Constatiamo insomma - e nessuno può seriamente negarlo sul piano empirico - che il secondo Concilio Vaticano ha comportato un enorme turbamento nella Chiesa cattolica come pure per tutta la cristianità. Personalmente ritengo che, fino a quando questo disagio non sarà del tutto superato, un altro intervento di questa natura comporterebbe attualmente più travaglio che miglioramento. Ritengo invece necessario incrementare i meccanismi di consultazione e di incontro; il Sinodo dei vescovi è soltanto uno di questi.» Meno spettacolo e più sostanza, insomma.

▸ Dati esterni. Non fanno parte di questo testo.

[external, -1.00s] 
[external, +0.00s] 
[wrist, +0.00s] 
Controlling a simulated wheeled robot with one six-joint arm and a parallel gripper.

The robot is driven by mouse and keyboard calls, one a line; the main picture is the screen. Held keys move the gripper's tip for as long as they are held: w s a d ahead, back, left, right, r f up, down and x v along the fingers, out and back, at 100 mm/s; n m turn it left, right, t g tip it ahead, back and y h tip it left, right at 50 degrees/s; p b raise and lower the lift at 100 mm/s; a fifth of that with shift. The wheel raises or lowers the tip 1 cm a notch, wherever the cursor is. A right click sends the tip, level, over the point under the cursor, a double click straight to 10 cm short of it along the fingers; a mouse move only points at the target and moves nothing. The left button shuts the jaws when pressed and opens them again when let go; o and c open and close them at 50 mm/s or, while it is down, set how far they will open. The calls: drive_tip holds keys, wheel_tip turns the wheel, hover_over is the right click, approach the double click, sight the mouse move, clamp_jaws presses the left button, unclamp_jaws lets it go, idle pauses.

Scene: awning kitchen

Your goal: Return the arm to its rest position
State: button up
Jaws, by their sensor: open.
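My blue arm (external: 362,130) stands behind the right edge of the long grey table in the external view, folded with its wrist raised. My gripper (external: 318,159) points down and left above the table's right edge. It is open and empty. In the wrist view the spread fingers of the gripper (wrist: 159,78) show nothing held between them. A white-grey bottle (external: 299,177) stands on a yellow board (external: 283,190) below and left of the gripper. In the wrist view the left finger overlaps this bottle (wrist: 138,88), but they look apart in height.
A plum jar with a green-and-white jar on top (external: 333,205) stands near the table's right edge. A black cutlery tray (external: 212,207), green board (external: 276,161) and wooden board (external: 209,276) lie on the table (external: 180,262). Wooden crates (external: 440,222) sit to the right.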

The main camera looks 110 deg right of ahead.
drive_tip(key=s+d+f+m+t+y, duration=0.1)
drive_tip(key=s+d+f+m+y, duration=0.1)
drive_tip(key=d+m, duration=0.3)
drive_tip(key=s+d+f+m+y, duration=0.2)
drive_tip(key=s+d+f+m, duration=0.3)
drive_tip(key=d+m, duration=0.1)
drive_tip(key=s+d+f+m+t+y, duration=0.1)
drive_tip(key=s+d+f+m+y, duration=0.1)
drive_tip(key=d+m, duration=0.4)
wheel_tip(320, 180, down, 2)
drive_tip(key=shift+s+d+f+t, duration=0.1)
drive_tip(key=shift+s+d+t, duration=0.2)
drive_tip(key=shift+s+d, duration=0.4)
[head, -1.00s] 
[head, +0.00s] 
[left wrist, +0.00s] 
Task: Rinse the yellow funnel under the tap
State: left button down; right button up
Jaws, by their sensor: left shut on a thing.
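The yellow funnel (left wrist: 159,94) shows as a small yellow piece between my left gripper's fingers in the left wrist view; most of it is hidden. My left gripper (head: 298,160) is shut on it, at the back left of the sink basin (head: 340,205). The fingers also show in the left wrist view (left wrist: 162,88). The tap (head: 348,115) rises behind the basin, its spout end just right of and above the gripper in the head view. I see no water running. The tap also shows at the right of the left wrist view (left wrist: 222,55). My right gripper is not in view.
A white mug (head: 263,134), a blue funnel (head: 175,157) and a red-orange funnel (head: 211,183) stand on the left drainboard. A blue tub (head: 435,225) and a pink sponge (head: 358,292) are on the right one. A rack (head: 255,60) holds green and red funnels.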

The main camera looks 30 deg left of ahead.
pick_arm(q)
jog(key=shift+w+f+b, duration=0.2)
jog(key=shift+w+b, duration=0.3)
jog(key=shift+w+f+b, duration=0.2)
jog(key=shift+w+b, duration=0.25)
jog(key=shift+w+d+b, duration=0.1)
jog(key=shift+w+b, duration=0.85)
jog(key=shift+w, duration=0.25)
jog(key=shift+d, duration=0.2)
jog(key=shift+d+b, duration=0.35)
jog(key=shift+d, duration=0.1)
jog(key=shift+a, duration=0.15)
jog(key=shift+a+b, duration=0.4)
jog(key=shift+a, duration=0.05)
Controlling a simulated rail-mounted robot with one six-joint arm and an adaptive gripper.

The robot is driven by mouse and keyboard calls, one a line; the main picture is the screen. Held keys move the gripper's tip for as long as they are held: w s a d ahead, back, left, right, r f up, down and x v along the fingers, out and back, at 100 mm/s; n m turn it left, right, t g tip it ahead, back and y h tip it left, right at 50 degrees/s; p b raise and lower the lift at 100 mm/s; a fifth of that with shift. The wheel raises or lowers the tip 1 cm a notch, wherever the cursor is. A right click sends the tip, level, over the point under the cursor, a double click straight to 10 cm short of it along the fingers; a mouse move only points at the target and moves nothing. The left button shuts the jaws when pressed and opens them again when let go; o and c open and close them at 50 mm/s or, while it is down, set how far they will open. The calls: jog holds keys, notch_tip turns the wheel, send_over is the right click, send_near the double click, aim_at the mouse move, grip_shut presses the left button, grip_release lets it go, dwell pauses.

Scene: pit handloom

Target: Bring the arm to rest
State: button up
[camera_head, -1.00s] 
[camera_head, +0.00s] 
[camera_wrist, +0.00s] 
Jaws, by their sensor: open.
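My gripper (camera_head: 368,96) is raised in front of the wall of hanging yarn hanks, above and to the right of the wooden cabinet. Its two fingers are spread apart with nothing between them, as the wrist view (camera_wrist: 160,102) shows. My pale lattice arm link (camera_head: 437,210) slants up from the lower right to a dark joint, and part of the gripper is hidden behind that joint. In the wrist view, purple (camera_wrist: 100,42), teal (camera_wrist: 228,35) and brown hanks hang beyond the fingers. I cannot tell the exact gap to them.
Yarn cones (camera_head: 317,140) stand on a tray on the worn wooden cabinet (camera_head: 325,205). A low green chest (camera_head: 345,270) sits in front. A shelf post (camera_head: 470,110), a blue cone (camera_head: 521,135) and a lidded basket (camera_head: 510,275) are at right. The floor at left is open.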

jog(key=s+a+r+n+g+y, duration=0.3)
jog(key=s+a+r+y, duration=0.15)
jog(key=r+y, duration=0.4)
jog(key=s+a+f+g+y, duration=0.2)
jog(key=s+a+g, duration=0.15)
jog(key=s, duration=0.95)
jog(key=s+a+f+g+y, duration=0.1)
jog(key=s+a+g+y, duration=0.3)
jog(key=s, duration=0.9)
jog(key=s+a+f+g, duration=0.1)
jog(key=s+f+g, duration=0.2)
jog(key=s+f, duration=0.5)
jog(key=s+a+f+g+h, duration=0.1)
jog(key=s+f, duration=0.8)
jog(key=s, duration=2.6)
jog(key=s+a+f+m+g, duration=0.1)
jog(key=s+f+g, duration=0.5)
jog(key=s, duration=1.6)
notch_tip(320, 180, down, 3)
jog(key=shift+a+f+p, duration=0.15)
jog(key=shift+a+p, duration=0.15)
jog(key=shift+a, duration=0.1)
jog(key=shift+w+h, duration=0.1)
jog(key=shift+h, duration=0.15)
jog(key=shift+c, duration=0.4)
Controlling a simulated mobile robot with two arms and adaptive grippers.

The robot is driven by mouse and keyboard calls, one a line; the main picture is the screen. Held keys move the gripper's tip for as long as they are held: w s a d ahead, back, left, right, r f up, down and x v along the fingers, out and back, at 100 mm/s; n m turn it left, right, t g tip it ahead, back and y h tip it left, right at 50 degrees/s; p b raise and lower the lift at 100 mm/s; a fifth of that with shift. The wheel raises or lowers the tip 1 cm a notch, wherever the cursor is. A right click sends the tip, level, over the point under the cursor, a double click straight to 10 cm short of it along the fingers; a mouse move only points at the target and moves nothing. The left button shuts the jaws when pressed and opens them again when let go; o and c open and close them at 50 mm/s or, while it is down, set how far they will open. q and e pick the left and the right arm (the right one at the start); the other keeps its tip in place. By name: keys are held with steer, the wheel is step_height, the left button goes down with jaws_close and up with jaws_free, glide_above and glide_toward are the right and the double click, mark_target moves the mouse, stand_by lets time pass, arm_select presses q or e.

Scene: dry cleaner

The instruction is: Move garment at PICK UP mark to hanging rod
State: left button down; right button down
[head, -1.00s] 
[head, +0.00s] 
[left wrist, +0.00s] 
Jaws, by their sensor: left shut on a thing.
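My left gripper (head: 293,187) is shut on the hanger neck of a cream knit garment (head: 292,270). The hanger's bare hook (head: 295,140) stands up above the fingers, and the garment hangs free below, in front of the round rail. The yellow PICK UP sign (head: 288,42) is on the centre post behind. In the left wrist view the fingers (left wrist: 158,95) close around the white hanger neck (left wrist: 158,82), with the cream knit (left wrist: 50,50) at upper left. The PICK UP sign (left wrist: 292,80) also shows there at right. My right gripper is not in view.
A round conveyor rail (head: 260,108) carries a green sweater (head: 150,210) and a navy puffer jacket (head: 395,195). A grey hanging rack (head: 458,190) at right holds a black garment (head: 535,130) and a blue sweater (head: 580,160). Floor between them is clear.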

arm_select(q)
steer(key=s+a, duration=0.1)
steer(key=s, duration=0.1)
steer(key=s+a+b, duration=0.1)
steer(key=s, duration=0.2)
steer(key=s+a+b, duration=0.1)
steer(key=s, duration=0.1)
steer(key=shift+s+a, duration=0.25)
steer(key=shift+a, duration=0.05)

Concetto sul quale non si può non concordare. Ma chi sospetta che dietro alla formula del "turbamento", cioè dello sconquasso provocato dal Concilio, si nasconda in realtà un disegno di vera controriforma, potrebbe anche avere ragione. Le questioni interne alla Chiesa Cattolica non sono infatti riducibili a quelle di una battaglia ideale contro la mentalità moderna, la società permissiva e le filosofie scientiste e nichiliste. A prescindere dalla crisi delle vocazioni, infatti, che comunque non è una questione da poco, rimane pur sempre aperta la questione della praxis cristiana. Non la si può sollevare come carattere storico vincente e poi nasconderla quando è ora di decidere sul da farsi. Ci sono troppe praxis cattoliche che non vanno, che non camminano nella giustizia. E quella dei preti pedofili credo sia proprio l'ultima, anche se ha la sua importanza.